Articles I'm digesting 24/7/2009

Been a while since I’ve done one of these and I’ve got a lot of great pieces I’ve been reading. So let’s get to it.

Designs on Policy by Allison Arieff (via David B.) and TED Talk: Are we in Control of our own Decisions? by Dan Ariely

I keep hearing about the interaction between policy and design (most flatteringly an architecture professor said I had a designer’s mind” the other day) and so over the past few years I try (with some success) to read as much as I can about design. David B sent me the Arieff piece which, of course, weds my passion for public policy with design. One thing I like is the way the piece doesn’t try to boil the ocean – it doesn’t claim (like in other places) that good design will solve every problem – just that it will help mitigate against it. Most intriguing for me is this line:

“It feels weird to have to defend design’s importance, yet also completely necessary. The United Kingdom has had a policy in place since 1949; Japan since 1956. In countries like Finland, Sweden, South Korea and the Netherlands, design is a no-brainer, reflected by the impeccable elegance, usability and readability of everything in those countries from currency to airport signage.”

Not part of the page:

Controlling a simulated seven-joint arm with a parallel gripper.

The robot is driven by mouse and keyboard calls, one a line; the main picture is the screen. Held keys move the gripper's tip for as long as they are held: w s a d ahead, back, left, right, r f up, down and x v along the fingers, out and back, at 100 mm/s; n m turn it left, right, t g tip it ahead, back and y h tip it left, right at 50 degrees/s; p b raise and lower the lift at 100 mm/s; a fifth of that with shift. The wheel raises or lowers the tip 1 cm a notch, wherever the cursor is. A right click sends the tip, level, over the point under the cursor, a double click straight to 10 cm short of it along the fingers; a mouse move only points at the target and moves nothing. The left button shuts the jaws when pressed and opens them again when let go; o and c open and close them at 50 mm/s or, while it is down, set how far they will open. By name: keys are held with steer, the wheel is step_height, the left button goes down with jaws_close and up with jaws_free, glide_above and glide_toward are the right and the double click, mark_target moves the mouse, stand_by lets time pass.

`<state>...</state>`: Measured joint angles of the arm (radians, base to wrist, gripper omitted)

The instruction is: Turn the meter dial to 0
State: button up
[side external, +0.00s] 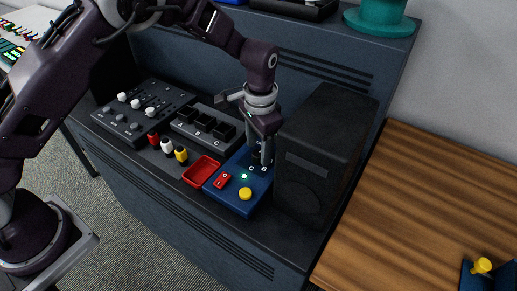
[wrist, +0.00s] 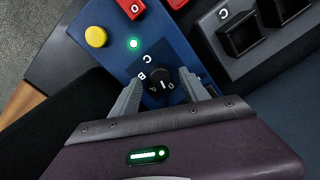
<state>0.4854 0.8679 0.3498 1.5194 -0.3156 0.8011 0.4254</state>
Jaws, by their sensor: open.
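The meter is a blue box (side external: 237,204) with a yellow button, a red switch and a lit green light; it also shows in the wrist view (wrist: 108,54). Its black dial (wrist: 161,83) sits near the box's far end with white marks around it, including A, B, C and 0. A white line shows on the dial. My gripper (wrist: 165,92) is open, with one finger on each side of the dial. I cannot tell whether the fingers touch it. In the side view my gripper (side external: 262,158) points down over the box and mostly hides the dial.
A black speaker (side external: 325,155) stands close on the right of the box. A red tray (side external: 201,170) lies to its left, with a row of black sockets (side external: 207,125) behind. Red, white and yellow plugs (side external: 167,146) and a slider panel (side external: 142,112) are farther left.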

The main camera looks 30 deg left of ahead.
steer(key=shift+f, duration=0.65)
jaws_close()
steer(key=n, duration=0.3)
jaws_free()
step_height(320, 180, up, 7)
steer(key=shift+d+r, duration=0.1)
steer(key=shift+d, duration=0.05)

A design policy? How civilized. That’s something I could get behind – especially after listening to Dan Ariely’s TED talk which is downright frightening at moments given how susceptible our decisions are (and most disconcerting the decisions of our doctors, dates and who knows whose) to the layout/perception of the choice.

Lost in the Cloud by John Zittrain

A few months ago I was in Ottawa and – surprisingly and unplanned – ended up at a pub with Richard Stallman. I asked him what he thought of Cloud Computing (a term he believes is too vague to be helpful) but was nonetheless viscerally opposed to it. Many of the reasons he cites are covered by Zittrain in this thoughtful piece. The fact is, Cloud Computing (or whatever term you may wish to use) is very convenient and it carries with it huge privacy, security and access challenges. This is potentially the next big challenge for those of us who support and Open Internet – the possibility of the internet being segmented into a series of walled gardens controlled by those who run the cloud servers is real and must be thought through. If you care about public policy and/or are a geek, read this.

Is it Time to Get Rid of the Foreign Service Designation?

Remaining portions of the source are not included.